One of the colloquium's side activities took me to a SAIC-Volkswagen (VW) plant near Shanghai which was in the middle of a reconstruction for new models. Unexpectedly, cameras were allowed inside, precisely because the line was being reorganised. Many of the workers who normally staffed it had been relocated for the duration of the works to another VW facility several thousand kilometres away. The German managers we spoke to described this as a smooth, even cheerful operation: workers had moved willingly, families and all, and the schedule was holding. What struck me was not the plausibility of the story but its distance from anything I could imagine in the European plants I study. A relocation of that scale and duration would be a major negotiation in Slovakia or Spain, if it were to happen at all. In China, by contrast, it appeared as a routine matter of operational logistics. Similar EV models are being built in both contexts but against very different labour regimes and different relationships between work and mobility.

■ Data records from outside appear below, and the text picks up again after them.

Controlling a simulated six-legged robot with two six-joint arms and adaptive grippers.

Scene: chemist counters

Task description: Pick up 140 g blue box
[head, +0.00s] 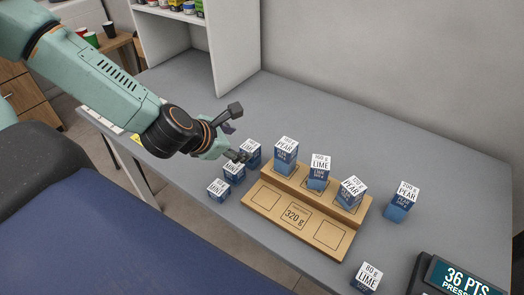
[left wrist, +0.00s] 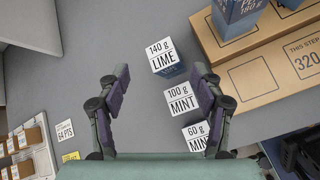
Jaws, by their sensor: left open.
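The 140 g blue box, with a white top marked LIME, stands on the grey counter (left wrist: 164,57) in the left wrist view. In the head view it is the farthest box (head: 252,153) of a row of three, left of the wooden board. My left gripper (head: 237,132) is open and empty above the counter near this row, and one finger partly overlaps the boxes. In the left wrist view my left gripper (left wrist: 160,74) has its fingers spread, with the box between and just beyond their tips. My right gripper is in neither view.
The 100 g MINT box (left wrist: 181,101) and 60 g MINT box (left wrist: 198,135) stand close by. The wooden board (head: 273,207) holds several blue boxes. A PEAR box (head: 402,203) and an 80 g LIME box (head: 368,277) stand right of it. A display (head: 460,280) is at lower right.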

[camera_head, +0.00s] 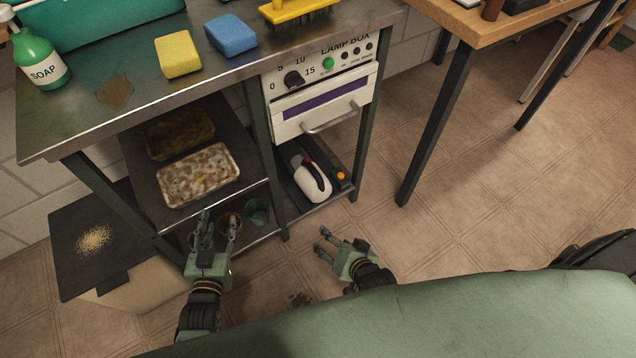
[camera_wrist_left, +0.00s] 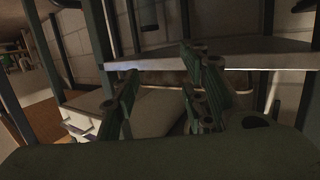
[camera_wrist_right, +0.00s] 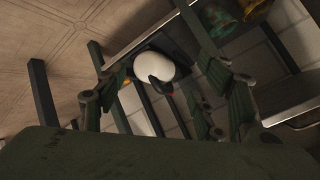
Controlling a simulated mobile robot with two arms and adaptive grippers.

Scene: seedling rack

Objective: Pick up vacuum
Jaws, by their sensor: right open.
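The vacuum (camera_head: 309,183) is a white handheld unit with a black handle and a red part. It lies on the low shelf under the lamp box. In the right wrist view its rounded white body (camera_wrist_right: 152,68) shows between the fingers, some way beyond them. My right gripper (camera_head: 322,241) is open and empty, in front of and below the vacuum, apart from it. My left gripper (camera_head: 219,218) is open and empty, in front of the left part of the bench's lower shelves. The left wrist view does not show the vacuum.
The lamp box (camera_head: 318,101) is above the vacuum, with bench posts on both sides. A small orange-topped item (camera_head: 341,176) is beside the vacuum. A mottled tray block (camera_head: 199,175) and a green cup (camera_head: 257,211) stand on the left shelves.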

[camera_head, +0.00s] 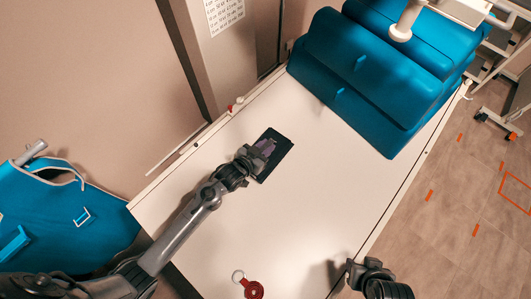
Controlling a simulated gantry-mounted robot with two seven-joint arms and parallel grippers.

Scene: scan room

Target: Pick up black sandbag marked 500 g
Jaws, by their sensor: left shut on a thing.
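The black sandbag (279,158) is a dark, flat, roughly square piece on the white table, right at my left gripper. My left gripper (262,151) reaches in from the lower left and is shut on the sandbag's near left part. The gripper covers part of the bag, and a purplish patch shows between the fingers. No 500 g marking can be read. I cannot tell whether the bag touches the table or is slightly raised. My right gripper (357,267) is at the bottom right, over the table's right edge, away from the bag; its finger opening is unclear.
The white table (225,240) is mostly clear around the bag. A red tag with a ring (252,288) lies at its near edge. Large blue cushions (365,75) fill the far right end. A blue apron-like item (60,225) hangs at the left. A wall stands behind.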

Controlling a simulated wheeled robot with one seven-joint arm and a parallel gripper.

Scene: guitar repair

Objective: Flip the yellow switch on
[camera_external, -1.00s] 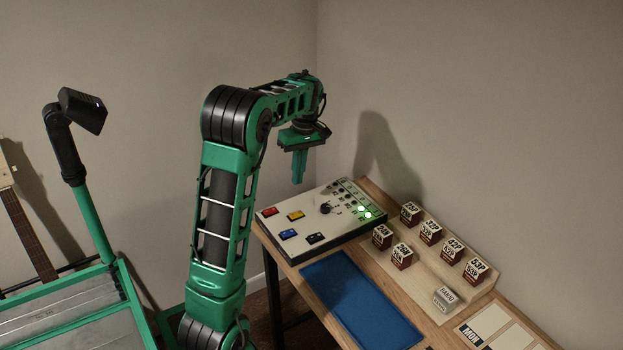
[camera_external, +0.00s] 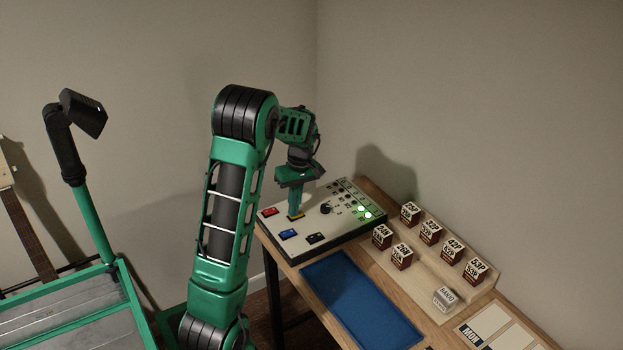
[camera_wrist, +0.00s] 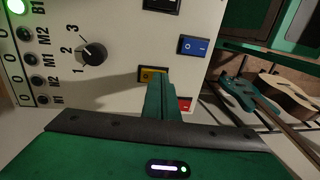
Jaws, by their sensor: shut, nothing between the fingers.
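The white control box (camera_external: 334,230) stands on the wooden bench and carries the yellow switch (camera_wrist: 147,75), which is partly hidden behind my fingers in the wrist view. In the external view only a little yellow (camera_external: 296,217) shows under the fingertips. My gripper (camera_external: 296,213) is shut and empty, pointing down, with its tips at or just above the yellow switch. I cannot tell whether they touch, nor which way the switch is set. The red switch (camera_external: 269,211), blue switch (camera_external: 288,234) and black switch (camera_external: 316,238) sit around it.
A blue mat (camera_external: 360,300) and several labelled small boxes (camera_external: 410,213) on a wooden rack lie to the right. Guitars (camera_wrist: 285,95) stand beyond in the wrist view.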

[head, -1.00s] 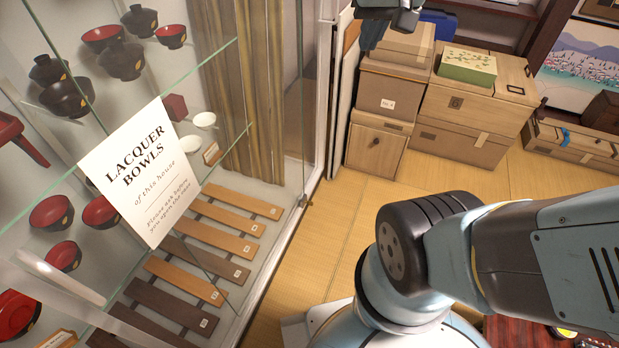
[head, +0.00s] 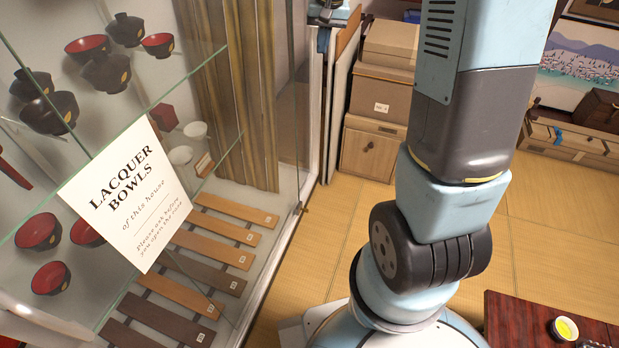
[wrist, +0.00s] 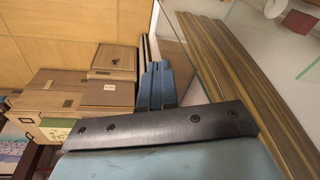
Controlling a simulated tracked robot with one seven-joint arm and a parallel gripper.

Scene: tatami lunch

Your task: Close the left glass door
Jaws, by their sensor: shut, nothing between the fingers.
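A glass-fronted display cabinet fills the left of the head view. A white sign reading "Lacquer Bowls" (head: 125,195) is on its front glass. A clear glass pane (head: 288,110) stands at the cabinet's right side, with a small dark fitting at its lower corner; it looks like a door, but how far it is open is unclear. Glass also shows in the wrist view (wrist: 200,40). My gripper (wrist: 157,64) is shut and empty, its blue fingers together beside the glass edge; contact cannot be told. In the head view my gripper (head: 323,40) is at the top edge, partly cut off.
Lacquer bowls (head: 108,72) stand on glass shelves inside the cabinet, above wooden slats (head: 210,250). Cardboard boxes (head: 380,95) and a wooden box (head: 372,150) stand behind my arm. A dark red table (head: 508,315) is at lower right. Tatami floor (head: 335,225) lies clear between.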

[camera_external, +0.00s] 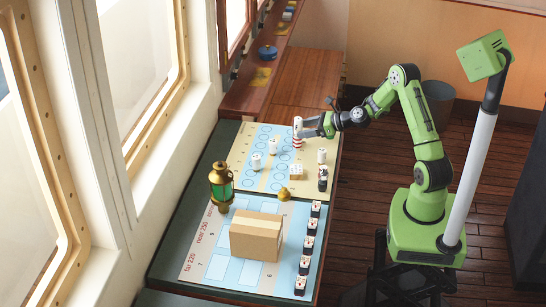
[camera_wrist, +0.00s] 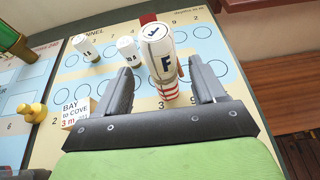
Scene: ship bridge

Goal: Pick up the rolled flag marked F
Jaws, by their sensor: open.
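The rolled flag marked F (camera_wrist: 160,62) is a white cylinder with a dark F on its top and side and a red-and-white striped lower part. In the wrist view it stands between the two fingers of my gripper (camera_wrist: 162,88), beyond or at their tips. I cannot tell whether a finger touches it. My gripper is open. In the external view the flag (camera_external: 298,127) stands upright near the far right of the chart, with my gripper (camera_external: 307,130) beside it on the right.
Other white rolled flags (camera_external: 272,146) stand on the chart (camera_external: 240,150) to the left. A lantern (camera_external: 221,184), cardboard box (camera_external: 256,236), brass weight (camera_external: 284,194) and a row of dark-based pieces (camera_external: 305,264) are nearer. A small lettered block (camera_wrist: 75,112) lies left of my gripper.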

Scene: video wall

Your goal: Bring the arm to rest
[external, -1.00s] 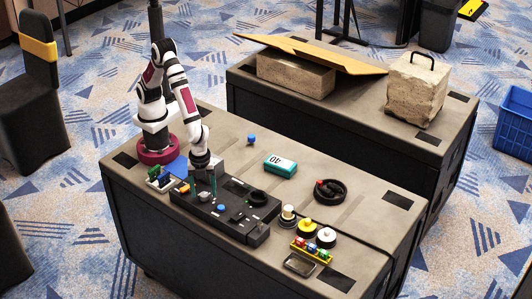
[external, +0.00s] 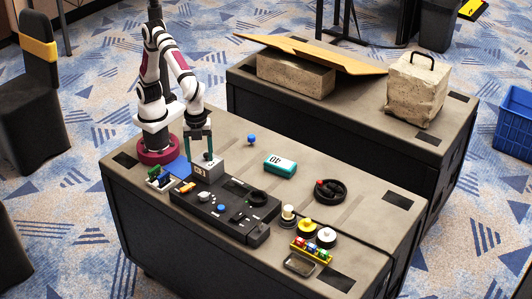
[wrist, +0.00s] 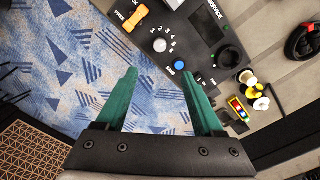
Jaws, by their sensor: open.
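My arm stands on its maroon base at the back left of the near table (external: 340,215). My gripper (external: 201,156) points down with its two teal fingers apart. In the external view it appears just above or behind a small grey block (external: 207,170) with dark digits on it; I cannot tell the exact gap. In the wrist view my gripper (wrist: 158,74) is open, with nothing held between the fingers. Beyond the fingertips that view shows patterned carpet and the edge of the black control panel (wrist: 190,42).
The long black panel (external: 238,213) lies in front of my gripper. A teal block (external: 280,165), a black round dish (external: 330,193), a blue knob (external: 252,139) and a colored block rack (external: 312,250) are farther right. The table's middle has bare patches.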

Our paper draws on two cases that share exposure to the same regulatory horizon and the same competitive pressure from precisely the manufacturers that filled the agenda in Shanghai. What divides them is almost everything else: industrial-relations history, union density, the structural position each country occupies in the European production system, the gendered and migrant composition of the workforce, and the politics of just transition.

© Patrik Gažo

Mistrust towards Climate Policy in Europe

The argument we tried to make is that climate policy does not arrive in these plants as a neutral technical update. It arrives as a force that reshapes job quality, skill demands, and workplace relations, and people on the shop floor interpret it accordingly. In Slovakia, as an "integrated periphery" of the European auto industry, the transition tends to be experienced as a downgrading: fears of layoffs as EV production absorbs fewer workers, training that often amounts to learning on the fly, an increase of agency and migrant labour on the line, and a sense that decisions arrive from corporate headquarters elsewhere. In Spain, the same global process registers more as a subdued resignation: less fear of immediate job loss but a quiet sense that environmental regulations are imposed rather than co-created, and that the benefits of electrification (the cars themselves, the charging infrastructure) are concentrated in urban centres that many workers do not live in.

What our interviewees in both countries share is mistrust. Across Slovakia and Spain, workers and managers tend to understand climate policy as driven by reputation management or political positioning rather than by ecological substance. And this is where Shanghai produced the strongest echo: both Slovak workers and Slovak managers regularly invoke "the Chinese" as a competitive horizon, sometimes admiringly, often anxiously, occasionally as the reason why European overregulation will "push production to Asia". Standing in a room where that horizon was no longer abstract was a useful corrective. The climate boundaries we research in work package 4, the everyday lines people draw between "us" and "them" when talking about climate, mobility and work are not just local artefacts. They form in conversation with imaginaries of distant actors who, on a Tongji campus afternoon, did not feel distant at all. The trip also gave me a small lesson in being on the other side of one of those lines: in some of the cities I passed through, I was the one who was considered "the other", visibly different, occasionally an object of curiosity, but never excluded. Different and excluded, I was reminded, are not the same thing.

© Patrik Gažo

Different Perspectives on "Clean Mobility"

For getting around, I leaned more than expected on Shanghai's shared bikes, which are cheap, ubiquitous and embedded in cycling infrastructure that genuinely works. The blue HelloBike (see picture) became my main commute. Combined with the metro, it was a small ground-level demonstration that "clean mobility" can be built into a place rather than only legislated onto it.

What stays with me from Shanghai is not a single argument but a recalibration of distance. The twin transformation looks one way from a Slovak assembly line, another way from a Spanish provincial plant, and different again from the city in a country that, more than any other, is currently authoring it. For our work in CIDAPE, the lesson is that the way European workers feel about electrification is shaped not only by their managers, unions, or governments, but by a global picture they only partially see. Part of our job is to take that picture seriously without flattening the texture of what people actually live.

Patrik Gažo is a research fellow at the Institute for Sociology of the Slovak Academy of Sciences (SAS) and at the Central European Labour Studies Institute (CELSI) and a researcher in CIDAPE's work package 4. He explores the tensions between working-class interests and environmental concerns, analysing their implications for addressing environmental and climate crises.